No wonder, therefore, that, the Global Theme for celebrating this year’s  World Press Freedom Day has been chosen to be: “Critical  Minds for Critical Times: media’s role in advancing peaceful, just and inclusive societies”.

The issue of safety of journalists and the issue of impunity by perpetrators who violate press freedom is critical here.

In Uganda, the day will be marked under the theme: “Freedom of Expression and Freedom of Information to foster more inclusive societies”.

Ugandans also remember April 14, 2017 as a tragic day for netizens because this is when a popular critic of Gen. Museveni had been incarcerated because she allegedly insulted the person of the President when she called him “a pair of buttocks” in a Facebook post. She was implying that his words are worth the vapor released from rear ends.

Dr. Stella Nyanzi bore the wrath of the First family after first criticizing go Ms. Janet Museveni, wife to Gen. Museveni and Minister of Education. Ms. Museveni, told the nation that government does not have the money to provide free sanitary pads to school pupils. This was a presidential pledge President Museveni made in the 2016 campaign; Dr. Nyanzi said the government was reneging because millions of dollars in public funds are embezzled.

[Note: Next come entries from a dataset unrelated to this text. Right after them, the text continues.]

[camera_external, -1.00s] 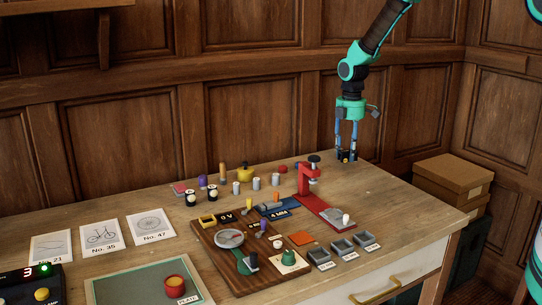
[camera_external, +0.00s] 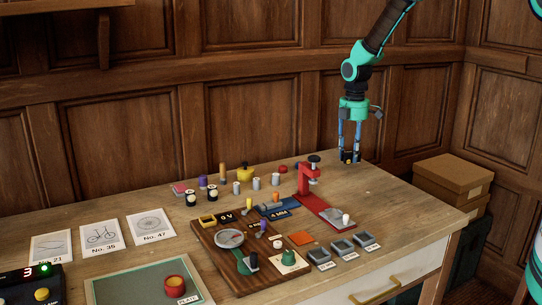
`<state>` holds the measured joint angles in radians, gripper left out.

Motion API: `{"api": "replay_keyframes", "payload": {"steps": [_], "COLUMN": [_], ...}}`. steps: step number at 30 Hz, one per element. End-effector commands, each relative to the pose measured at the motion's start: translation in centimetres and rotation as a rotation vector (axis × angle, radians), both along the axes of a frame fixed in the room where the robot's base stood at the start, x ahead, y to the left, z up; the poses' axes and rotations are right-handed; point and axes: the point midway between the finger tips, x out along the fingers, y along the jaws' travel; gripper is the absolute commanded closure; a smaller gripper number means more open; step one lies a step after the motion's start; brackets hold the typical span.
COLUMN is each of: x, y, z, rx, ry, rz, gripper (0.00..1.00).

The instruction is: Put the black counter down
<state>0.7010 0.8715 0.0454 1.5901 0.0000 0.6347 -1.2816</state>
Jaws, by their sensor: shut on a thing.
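My gripper (camera_external: 350,156) is at the far right back of the wooden table, pointing straight down with its fingertips close to the tabletop. It is shut on the black counter, which is small and dark between the fingertips and mostly hidden by them. I cannot tell whether the counter touches the wood.
A red press-like stand (camera_external: 305,182) is to the left and nearer. Several small cylinders, a dark wooden board (camera_external: 205,240) with tools, and small grey trays (camera_external: 343,247) lie further left and front. A panelled wall stands behind.

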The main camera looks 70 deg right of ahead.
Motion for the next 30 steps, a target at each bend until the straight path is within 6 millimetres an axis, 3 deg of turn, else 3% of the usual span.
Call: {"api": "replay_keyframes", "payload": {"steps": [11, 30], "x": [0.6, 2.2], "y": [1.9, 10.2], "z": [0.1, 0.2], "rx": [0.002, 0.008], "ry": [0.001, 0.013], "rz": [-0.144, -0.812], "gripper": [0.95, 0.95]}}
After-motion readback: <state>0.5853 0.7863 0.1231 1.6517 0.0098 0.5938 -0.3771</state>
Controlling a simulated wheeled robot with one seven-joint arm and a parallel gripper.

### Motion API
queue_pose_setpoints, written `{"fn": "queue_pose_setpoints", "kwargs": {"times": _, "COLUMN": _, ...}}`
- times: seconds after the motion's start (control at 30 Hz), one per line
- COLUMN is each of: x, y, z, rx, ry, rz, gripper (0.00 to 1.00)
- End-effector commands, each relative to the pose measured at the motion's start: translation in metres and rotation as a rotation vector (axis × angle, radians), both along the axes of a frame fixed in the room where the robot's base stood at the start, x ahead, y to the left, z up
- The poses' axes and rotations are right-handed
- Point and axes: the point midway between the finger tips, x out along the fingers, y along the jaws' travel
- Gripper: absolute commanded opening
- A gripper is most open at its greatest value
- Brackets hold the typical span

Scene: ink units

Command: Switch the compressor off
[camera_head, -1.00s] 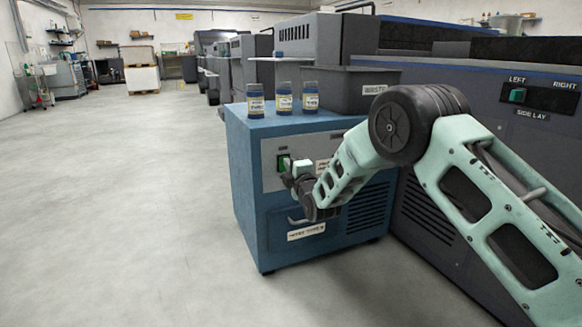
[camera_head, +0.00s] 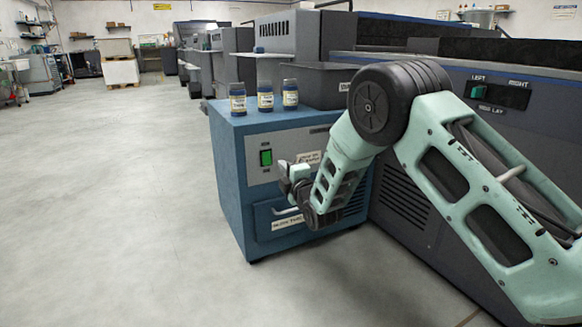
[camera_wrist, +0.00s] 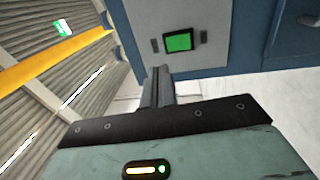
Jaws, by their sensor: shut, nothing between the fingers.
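The compressor appears to be the blue cabinet (camera_head: 225,180) with a grey front panel. A green rocker switch (camera_head: 266,157) in a dark frame sits on that panel. It is fully in sight and bright green, and it also shows in the wrist view (camera_wrist: 180,42). My gripper (camera_head: 284,168) is just right of and a little below the switch in the head view, with its fingers shut and empty. In the wrist view the closed fingertips (camera_wrist: 162,74) point toward the panel just below the switch, apart from the switch face. The arm covers part of the cabinet front.
Several ink jars (camera_head: 265,101) and a dark waste bin (camera_head: 325,86) stand on the cabinet top. A drawer handle (camera_head: 287,211) is below the gripper. A large grey press (camera_head: 430,215) stands right of the cabinet. The floor (camera_head: 120,200) at left is clear.

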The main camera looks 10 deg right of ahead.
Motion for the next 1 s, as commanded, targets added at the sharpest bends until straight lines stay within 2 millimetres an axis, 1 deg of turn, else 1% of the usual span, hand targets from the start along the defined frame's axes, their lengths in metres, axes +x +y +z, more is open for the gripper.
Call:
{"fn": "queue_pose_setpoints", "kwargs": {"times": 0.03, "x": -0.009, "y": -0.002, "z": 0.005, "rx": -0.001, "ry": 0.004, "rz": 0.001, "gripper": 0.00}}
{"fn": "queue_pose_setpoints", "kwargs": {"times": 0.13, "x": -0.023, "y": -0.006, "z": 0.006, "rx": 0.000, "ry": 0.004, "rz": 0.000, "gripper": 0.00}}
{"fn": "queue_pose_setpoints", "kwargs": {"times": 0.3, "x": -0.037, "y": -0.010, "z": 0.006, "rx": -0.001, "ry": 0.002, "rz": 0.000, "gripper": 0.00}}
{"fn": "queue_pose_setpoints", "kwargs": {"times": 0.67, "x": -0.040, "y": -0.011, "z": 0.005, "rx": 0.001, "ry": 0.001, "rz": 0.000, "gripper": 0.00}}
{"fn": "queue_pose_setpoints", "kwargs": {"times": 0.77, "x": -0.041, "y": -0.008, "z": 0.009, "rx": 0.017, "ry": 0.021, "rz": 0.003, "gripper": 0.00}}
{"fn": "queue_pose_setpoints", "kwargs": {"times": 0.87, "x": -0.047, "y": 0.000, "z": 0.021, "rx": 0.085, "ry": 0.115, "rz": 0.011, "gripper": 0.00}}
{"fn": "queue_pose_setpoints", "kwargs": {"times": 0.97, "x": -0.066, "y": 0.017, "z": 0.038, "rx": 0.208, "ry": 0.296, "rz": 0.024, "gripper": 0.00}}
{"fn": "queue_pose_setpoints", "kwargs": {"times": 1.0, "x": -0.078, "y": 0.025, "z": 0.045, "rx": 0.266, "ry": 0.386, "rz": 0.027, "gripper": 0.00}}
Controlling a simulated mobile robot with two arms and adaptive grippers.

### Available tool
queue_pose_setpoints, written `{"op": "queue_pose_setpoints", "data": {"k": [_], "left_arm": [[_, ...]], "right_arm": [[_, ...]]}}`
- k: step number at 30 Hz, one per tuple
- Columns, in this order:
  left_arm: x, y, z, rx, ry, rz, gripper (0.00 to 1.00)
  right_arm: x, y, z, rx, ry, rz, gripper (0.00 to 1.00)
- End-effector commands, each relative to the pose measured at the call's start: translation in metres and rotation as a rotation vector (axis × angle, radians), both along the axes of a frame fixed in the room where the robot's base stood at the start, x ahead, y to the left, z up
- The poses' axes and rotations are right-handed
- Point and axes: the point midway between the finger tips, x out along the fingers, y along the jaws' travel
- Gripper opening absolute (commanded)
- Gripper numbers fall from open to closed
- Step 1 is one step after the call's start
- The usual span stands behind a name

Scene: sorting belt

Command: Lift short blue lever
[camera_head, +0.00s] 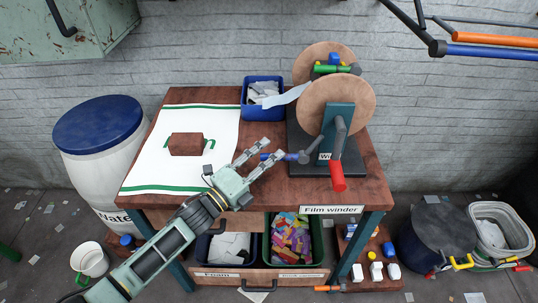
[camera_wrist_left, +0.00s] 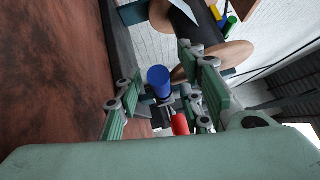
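The short blue lever (camera_head: 267,157) sticks out to the left from a grey pivot at the base of the film winder (camera_head: 341,117). In the left wrist view the rounded blue end of the lever (camera_wrist_left: 158,80) faces the camera and shows between my fingers. My left gripper (camera_head: 274,149) is open, its fingers pointing toward the lever from the lower left; it also shows in the left wrist view (camera_wrist_left: 163,66). A gap shows between the blue end and the fingers, and I cannot tell whether either touches it. My right gripper is not in view.
A red-handled crank (camera_head: 338,176) hangs on the winder's front and shows in the left wrist view (camera_wrist_left: 180,124). A blue bin (camera_head: 263,113) stands behind the lever. A brown block (camera_head: 186,144) lies on the white sheet (camera_head: 150,160). Orange and blue bars (camera_head: 490,50) hang at upper right.

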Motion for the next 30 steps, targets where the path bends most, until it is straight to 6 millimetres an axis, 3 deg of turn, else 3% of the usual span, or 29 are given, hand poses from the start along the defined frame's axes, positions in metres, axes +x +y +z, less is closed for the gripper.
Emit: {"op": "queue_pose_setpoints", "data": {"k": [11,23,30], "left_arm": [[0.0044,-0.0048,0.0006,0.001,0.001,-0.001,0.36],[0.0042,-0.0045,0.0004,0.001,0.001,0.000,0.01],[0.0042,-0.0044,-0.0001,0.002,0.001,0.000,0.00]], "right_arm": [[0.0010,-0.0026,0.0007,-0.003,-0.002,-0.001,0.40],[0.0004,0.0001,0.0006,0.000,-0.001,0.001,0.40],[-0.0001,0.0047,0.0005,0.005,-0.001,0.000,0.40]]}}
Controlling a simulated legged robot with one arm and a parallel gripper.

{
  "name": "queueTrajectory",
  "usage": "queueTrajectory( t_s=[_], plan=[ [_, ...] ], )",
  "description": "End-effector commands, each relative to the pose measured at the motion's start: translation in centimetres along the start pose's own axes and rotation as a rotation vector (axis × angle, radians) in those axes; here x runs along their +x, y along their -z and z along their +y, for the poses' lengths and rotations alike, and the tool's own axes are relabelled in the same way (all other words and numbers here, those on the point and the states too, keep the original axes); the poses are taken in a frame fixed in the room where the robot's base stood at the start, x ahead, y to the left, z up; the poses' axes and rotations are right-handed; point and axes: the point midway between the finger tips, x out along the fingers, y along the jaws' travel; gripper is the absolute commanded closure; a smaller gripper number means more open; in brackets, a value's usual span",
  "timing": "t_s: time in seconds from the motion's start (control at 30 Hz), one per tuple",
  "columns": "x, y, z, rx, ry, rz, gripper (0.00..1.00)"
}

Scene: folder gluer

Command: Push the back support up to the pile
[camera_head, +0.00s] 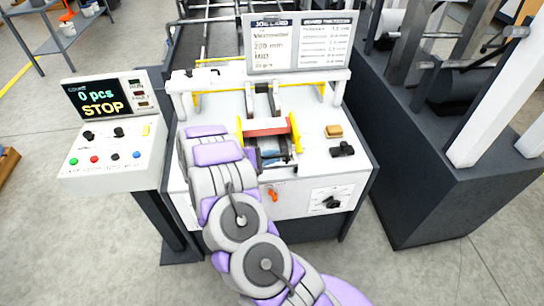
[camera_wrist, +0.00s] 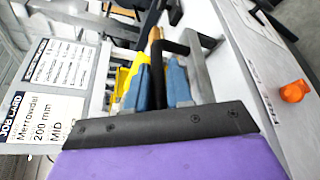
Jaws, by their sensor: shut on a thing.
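My gripper (camera_head: 271,155) reaches into the feeder of the white machine from the left, just below a red-fronted block (camera_head: 266,127) between yellow side guides. That block may be the pile; its sheets are not distinct. In the wrist view, the blue fingers of my gripper (camera_wrist: 160,82) are shut on a dark bar with a bent black part (camera_wrist: 183,42) at its far end. I cannot tell the gap between support and pile.
A control box (camera_head: 108,135) reading STOP stands at the left. A job-card board (camera_head: 300,42) rises behind the feeder. A dark machine base (camera_head: 450,165) stands farther right.

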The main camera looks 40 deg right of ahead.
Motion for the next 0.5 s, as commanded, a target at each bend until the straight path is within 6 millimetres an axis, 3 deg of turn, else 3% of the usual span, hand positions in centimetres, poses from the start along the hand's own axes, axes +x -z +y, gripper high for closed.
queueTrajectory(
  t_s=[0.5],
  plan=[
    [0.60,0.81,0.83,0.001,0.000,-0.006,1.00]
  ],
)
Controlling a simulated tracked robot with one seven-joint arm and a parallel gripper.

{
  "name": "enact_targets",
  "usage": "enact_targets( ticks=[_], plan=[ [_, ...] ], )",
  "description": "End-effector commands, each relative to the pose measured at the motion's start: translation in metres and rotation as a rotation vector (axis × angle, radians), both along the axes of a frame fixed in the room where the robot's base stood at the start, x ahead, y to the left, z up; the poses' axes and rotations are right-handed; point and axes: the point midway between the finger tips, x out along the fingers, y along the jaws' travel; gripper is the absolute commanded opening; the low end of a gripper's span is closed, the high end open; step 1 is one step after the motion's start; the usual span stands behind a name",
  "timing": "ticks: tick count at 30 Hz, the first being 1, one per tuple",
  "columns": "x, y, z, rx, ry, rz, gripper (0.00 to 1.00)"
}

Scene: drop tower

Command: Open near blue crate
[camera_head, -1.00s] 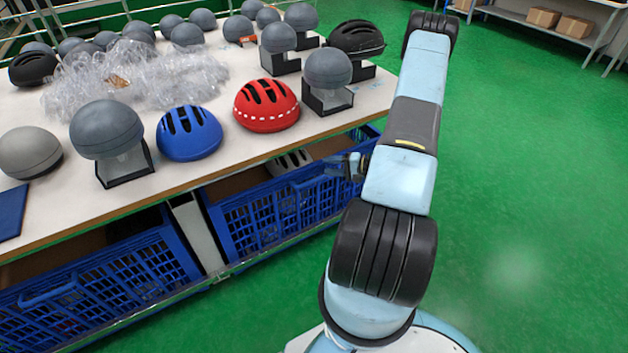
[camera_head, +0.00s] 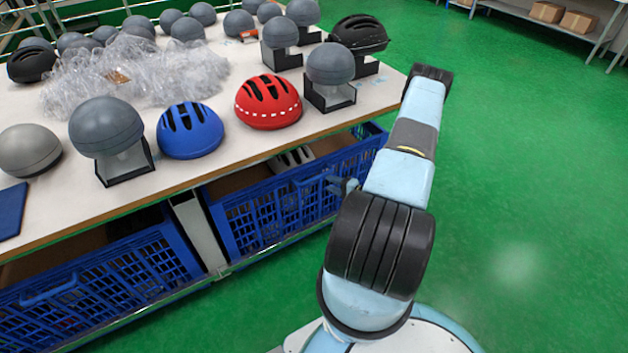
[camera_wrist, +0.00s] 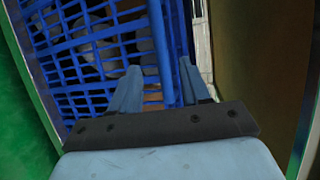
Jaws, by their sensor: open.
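A blue lattice crate (camera_head: 275,212) sits under the table on the right, partly pulled beyond the table's edge, with a pale slotted helmet (camera_head: 291,159) inside. A second blue crate (camera_head: 95,283) sits under the table to its left. My gripper (camera_head: 343,187) is at the front of the right crate, near its upper rim. In the wrist view my gripper (camera_wrist: 160,82) is open, with a finger on either side of the crate's blue rim bar (camera_wrist: 160,45). The crate's lattice wall (camera_wrist: 95,50) fills the left of that view. I cannot tell whether the fingers touch the bar.
The table (camera_head: 230,165) above carries a blue helmet (camera_head: 190,130), a red helmet (camera_head: 268,102), several grey domes and clear plastic wrap (camera_head: 140,75). A post (camera_head: 198,232) stands between the crates. The green floor at right is clear. Shelves with cartons (camera_head: 560,17) stand far back.

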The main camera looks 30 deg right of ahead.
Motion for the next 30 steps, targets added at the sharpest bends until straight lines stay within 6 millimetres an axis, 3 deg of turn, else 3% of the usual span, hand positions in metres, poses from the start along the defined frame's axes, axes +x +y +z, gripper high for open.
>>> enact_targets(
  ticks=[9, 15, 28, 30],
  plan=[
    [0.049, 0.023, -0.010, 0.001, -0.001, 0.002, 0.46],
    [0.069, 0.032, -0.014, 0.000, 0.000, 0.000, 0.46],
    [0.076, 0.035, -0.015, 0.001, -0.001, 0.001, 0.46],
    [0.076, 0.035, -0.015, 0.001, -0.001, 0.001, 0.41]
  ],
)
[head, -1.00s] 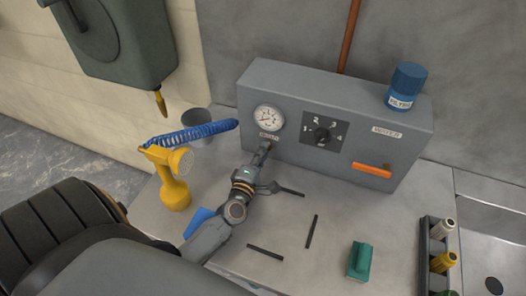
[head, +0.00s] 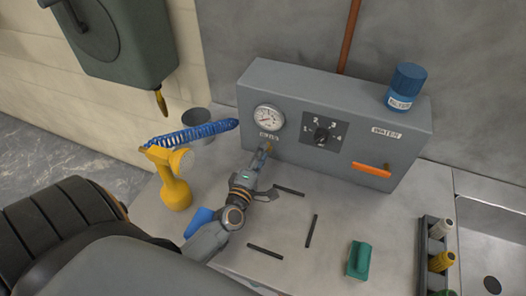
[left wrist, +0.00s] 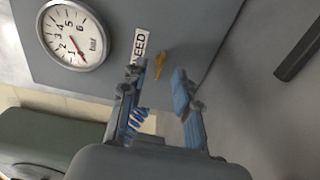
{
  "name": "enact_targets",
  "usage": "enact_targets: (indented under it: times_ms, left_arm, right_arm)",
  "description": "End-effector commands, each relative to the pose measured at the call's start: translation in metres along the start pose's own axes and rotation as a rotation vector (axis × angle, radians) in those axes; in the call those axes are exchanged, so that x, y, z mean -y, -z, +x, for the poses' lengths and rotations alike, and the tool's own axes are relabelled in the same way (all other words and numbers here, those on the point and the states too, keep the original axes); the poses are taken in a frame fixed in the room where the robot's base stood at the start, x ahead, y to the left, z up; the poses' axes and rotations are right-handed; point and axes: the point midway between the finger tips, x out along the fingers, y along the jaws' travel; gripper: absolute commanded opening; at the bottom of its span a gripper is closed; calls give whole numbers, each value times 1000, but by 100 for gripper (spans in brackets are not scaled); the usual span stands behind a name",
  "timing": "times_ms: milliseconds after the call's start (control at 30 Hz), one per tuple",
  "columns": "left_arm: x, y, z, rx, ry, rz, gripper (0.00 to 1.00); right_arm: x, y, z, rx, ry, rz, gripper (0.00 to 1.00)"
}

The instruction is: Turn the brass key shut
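The small brass key (left wrist: 160,62) sticks out of the front of the grey control box (head: 290,98), beside the FEED label (left wrist: 139,46) and below the pressure gauge (head: 268,118). In the head view, the key (head: 268,147) shows just beyond my left fingertips. My left gripper (head: 262,158) is open at the box front. In the left wrist view its two blue-padded fingers (left wrist: 159,72) stand apart, with the key between or just past their tips. I cannot tell whether they touch it. My right gripper is not in view.
The box also carries a selector knob (head: 322,135), an orange handle (head: 371,170) and a blue filter (head: 405,86) on top. A yellow sprayer (head: 174,190) with a blue coiled hose (head: 195,135) stands left. Dark strips (head: 312,231) and a green block (head: 359,260) lie on the bench.

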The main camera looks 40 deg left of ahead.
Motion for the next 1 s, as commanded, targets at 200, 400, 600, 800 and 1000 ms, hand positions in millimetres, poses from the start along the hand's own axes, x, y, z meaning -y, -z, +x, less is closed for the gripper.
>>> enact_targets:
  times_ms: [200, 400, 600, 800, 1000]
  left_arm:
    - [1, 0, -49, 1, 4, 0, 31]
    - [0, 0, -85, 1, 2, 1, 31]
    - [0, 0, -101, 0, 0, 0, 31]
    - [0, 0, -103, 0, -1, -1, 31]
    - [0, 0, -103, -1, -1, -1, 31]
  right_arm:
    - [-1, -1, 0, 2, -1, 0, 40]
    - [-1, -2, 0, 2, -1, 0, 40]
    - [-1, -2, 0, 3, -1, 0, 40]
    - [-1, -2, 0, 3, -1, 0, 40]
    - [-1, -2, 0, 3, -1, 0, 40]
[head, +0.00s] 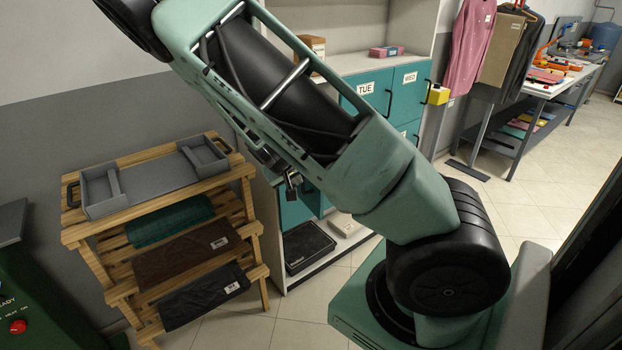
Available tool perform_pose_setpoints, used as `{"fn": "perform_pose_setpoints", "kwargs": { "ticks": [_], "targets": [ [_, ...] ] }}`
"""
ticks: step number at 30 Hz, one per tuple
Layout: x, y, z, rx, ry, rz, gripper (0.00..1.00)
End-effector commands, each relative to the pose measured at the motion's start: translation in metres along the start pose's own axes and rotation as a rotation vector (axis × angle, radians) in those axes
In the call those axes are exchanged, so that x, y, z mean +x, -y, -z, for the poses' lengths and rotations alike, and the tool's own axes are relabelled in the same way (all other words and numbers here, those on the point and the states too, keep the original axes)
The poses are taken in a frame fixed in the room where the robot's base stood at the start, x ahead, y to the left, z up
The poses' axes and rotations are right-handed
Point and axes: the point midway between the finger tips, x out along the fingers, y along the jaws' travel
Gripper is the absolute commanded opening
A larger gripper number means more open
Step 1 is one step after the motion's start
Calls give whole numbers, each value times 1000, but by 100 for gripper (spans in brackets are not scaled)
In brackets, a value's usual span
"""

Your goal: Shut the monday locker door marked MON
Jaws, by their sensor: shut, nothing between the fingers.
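The teal locker block stands at the back centre, with doors marked TUE (368,102) and WED (408,88). Both look closed. No MON label is visible; the area left of TUE is hidden behind my arm. A teal panel (295,212) shows below my arm at the locker's lower left, but I cannot tell which door it belongs to. My gripper (293,186) shows only in part below my forearm, in front of the locker's left side. It is shut and empty. Whether it touches a door cannot be seen.
A wooden rack (248,190) with a grey tray (150,178) and folded cloths stands close on the left. A dark scale-like box (307,246) lies on the locker's bottom shelf. Clothes (468,45) hang at right, near a workbench (548,88). Tiled floor (490,215) is clear at right.

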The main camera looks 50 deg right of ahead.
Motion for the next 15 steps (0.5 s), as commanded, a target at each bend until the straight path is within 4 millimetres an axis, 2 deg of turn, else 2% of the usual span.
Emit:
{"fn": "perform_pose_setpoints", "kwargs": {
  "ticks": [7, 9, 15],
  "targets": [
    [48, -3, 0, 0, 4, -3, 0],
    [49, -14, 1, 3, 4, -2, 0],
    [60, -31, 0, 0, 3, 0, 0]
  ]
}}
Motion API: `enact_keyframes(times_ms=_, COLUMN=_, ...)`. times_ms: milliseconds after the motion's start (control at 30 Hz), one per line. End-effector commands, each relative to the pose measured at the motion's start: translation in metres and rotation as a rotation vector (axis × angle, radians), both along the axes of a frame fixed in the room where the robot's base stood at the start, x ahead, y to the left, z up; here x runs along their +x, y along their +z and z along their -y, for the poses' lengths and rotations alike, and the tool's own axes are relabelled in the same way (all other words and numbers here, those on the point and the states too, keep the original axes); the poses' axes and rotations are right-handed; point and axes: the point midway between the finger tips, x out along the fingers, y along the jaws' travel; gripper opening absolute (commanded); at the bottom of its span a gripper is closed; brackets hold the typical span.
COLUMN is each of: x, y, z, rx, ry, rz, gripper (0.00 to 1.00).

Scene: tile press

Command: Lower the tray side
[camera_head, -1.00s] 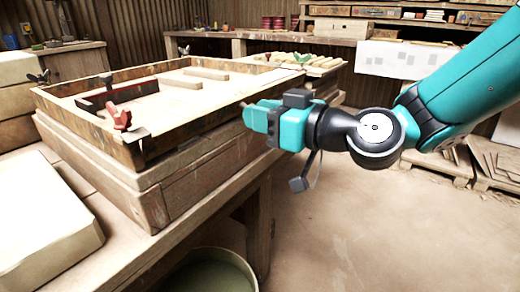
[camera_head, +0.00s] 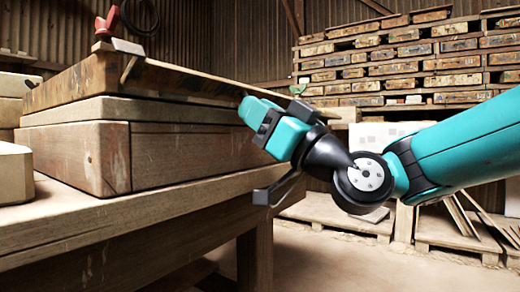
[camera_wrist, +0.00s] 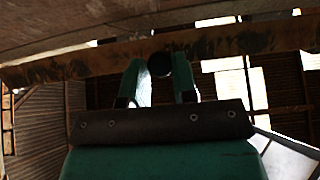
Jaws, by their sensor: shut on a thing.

Shortly after the announcement by Ms. Museveni, Dr. Nyanzi started using social media to raise money to buy sanitary pads and distribute them to primary school girls, a move which did not go down well with government whose failings were exposed nationally. Dr. Nyanzi's campaign also attracted international media attention.

https://www.hrw.org/news/2017/04/27/effort-silence-ugandan-feminist-fire...

Dr. Nyanzi was on Thursday denied bail after her latest court proceeding.

http://www.aljazeera.com/video/news/2017/04/uganda-court-refuses-bail-ja...

Her case was on the minds of most people who attended this event in Gulu, to mark upcoming World Press Freedom Day. The designation of May 3, as a date to celebrate the fundamental principles of press freedom was in December 1993, by the United Nations General Assembly.

It is for this very reason that Uganda Human Rights Commission (UHRC), African Centre for Media Excellence (ACME) and Northern Uganda Media Club (NUMEC) organized a regional pre-World Press Freedom Day dialogue for multiple stakeholders to discuss the state of the media today, on April 26, 2017 in Gulu.

The U.S. Mission in Kampala sponsored the dialogue. Similar dialogues were also taking place in Western and Eastern Uganda.

In Gulu, the dialogue was held under the theme: “Freedom of expression and freedom of information to foster more inclusive societies”. Former Commissioner of information, now Gulu University don, Dr. Okullu-Mura, asks if what has happened to Dr. Nyanzi may not affect any other Ugandan.

“Although rights to access of information and freedom of expression are guaranteed in the 1995 Uganda Constitution, we are guided that this right is not absolute. Your right stops where my right starts”, says Dr. Okullu-Mura, in his keynote exposé.

“There is this new social media where everybody is crazy about scoop. Don’t you think that what happened to Dr. Stella Nyanzi can affect any other person in Uganda?”

He says since 1952 when the electronic media (mostly radio) was introduced in Uganda by our colonial masters, owners of media outlets dictate how we disseminate our issues by censoring the content of what we disseminate.

The District Police Commander, Mr. Martin Okoyo, observed that although the police in Gulu are committed to respecting journalists because they are important agents of society, they should report with responsibility.

“You have no absolute freedom. Don’t include political sentiments and opinions which are not balanced. You will lose one hundred percent trust because you will create conflict. You have no immunity to the laws of Uganda”, says Mr.Okoyo.

Another discussant, Mr. Martin Alliker, from the civil society organization, challenged journalists to be a voice of the voiceless by not allowing their writings to be determined by few individuals because the right to freedom of expression is enshrined in the 1948 declaration of human rights.

“As long as we subject ourselves to a few individuals to make decisions, then we are heading for trouble. The truth will set us free. You are the conscience of the common man”, says Alliker.